Asia docked off Adelaide on 16 July 1839, barely two years after the new colony of South Australia had been proclaimed, and at a time when there was still not a single road in Adelaide. Even the main streets, Rundle and Hindley, were still just dirt tracks. Thomas and Maria worked hard and within a few years they had become land owners and achieved a standard of living they could never have dreamt of in England.
It would be nice to think that after all he had suffered, Thomas spent his older years sitting contentedly with Maria on the front veranda of his “Thruxton Cottage” that he had built himself on his farm, and named after his home village in England. But this wasn’t how his life ended. On 13 April 1860, Thomas returned home to his farm on horseback from Adelaide. He had stopped at an Inn on the way and had drunk too much. When the horse arrived home it leant down to drink from a pond, and Thomas toppled forward over its neck into the murky water below. He was found by his sons a couple of hours later, in the words of the Coroner’s Report, “quite dead and cold”. The Coroner concluded: “The deceased was accidentally drowned in a horse-pond while in a state of intoxication.” Thomas was only 62 years old.
Maria survived Thomas by 21 years; she died at the age of 84 on 22 September 1881. Both Thomas and Maria are buried in the Golden Grove cemetery in Adelaide, South Australia.
It is difficult to imagine the depths of despair Maria must have felt when Thomas was taken away in chains in late 1830. She was a young mother with three sons at the time, the youngest only a year old, and it was expected that Thomas would never be able to return to England and they would never see him again.
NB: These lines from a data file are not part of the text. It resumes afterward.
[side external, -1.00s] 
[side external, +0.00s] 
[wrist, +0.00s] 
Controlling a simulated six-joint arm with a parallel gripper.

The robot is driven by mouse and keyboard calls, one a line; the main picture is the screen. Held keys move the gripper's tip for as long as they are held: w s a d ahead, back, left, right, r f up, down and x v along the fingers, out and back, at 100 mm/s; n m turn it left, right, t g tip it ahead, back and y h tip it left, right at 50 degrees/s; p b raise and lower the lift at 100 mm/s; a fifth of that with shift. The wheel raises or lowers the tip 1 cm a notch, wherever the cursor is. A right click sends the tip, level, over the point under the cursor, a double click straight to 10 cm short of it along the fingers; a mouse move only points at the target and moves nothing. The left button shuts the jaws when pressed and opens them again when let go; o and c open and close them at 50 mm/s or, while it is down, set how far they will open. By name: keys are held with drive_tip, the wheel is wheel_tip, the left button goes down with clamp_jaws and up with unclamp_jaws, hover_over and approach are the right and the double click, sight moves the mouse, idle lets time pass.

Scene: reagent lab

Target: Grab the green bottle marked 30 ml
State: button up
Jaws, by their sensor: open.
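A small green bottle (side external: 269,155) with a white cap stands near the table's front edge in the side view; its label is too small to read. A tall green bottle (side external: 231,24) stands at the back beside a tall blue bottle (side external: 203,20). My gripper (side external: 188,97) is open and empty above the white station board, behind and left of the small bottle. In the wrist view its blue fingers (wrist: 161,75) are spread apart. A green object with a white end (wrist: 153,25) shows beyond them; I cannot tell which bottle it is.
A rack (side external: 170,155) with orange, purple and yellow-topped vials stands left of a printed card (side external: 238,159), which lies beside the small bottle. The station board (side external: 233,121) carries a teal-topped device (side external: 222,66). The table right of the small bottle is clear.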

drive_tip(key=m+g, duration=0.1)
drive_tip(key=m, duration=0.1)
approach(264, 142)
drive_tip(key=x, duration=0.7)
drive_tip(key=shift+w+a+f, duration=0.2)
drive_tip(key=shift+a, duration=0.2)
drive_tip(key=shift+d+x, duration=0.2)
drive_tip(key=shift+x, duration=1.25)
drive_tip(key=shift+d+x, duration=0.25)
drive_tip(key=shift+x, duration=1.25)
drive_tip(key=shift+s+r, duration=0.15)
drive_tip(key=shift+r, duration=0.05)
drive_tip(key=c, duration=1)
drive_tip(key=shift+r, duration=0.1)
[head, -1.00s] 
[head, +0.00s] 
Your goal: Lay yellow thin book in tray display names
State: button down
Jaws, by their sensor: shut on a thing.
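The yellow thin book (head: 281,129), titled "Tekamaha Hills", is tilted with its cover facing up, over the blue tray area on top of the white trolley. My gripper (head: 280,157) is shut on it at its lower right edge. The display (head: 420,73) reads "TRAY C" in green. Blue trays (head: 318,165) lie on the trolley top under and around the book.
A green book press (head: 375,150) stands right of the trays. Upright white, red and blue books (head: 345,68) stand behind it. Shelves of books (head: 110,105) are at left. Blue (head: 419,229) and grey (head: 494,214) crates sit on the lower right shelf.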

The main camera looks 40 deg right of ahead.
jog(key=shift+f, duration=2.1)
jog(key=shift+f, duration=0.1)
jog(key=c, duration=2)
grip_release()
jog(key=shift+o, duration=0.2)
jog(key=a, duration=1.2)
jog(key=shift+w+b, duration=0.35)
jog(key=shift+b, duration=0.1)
But Thomas did come back – albeit six years later.
Other women had it even worse. In the words of one writer describing the human cost of the riots and their aftermath, “For 65 years, one woman, not far from my home, through her young womanhood and middle and old age, slept wakefully at nights and moved silently by day, listening always for footsteps. In 1831 her husband and brother had both been transported – one for 14 years, the other for 7 years – for their part in the riots. Till the 14 years had passed she would not let herself expect them. The one must wait for the other, she said. But at the end of that time for almost 50 years she hoped through each hour; and she died in her chair turned towards the East, because she had heard that it was out of the sunrise that travellers from Australia must come.”
That was exactly the direction from which we had come early this morning, on our way to Thruxton. But of course the Gregorys had long gone. Which was very fortunate for me, for had none of this astonishing tale happened, I would never have been born. Thomas Gregory is my great-great grandfather.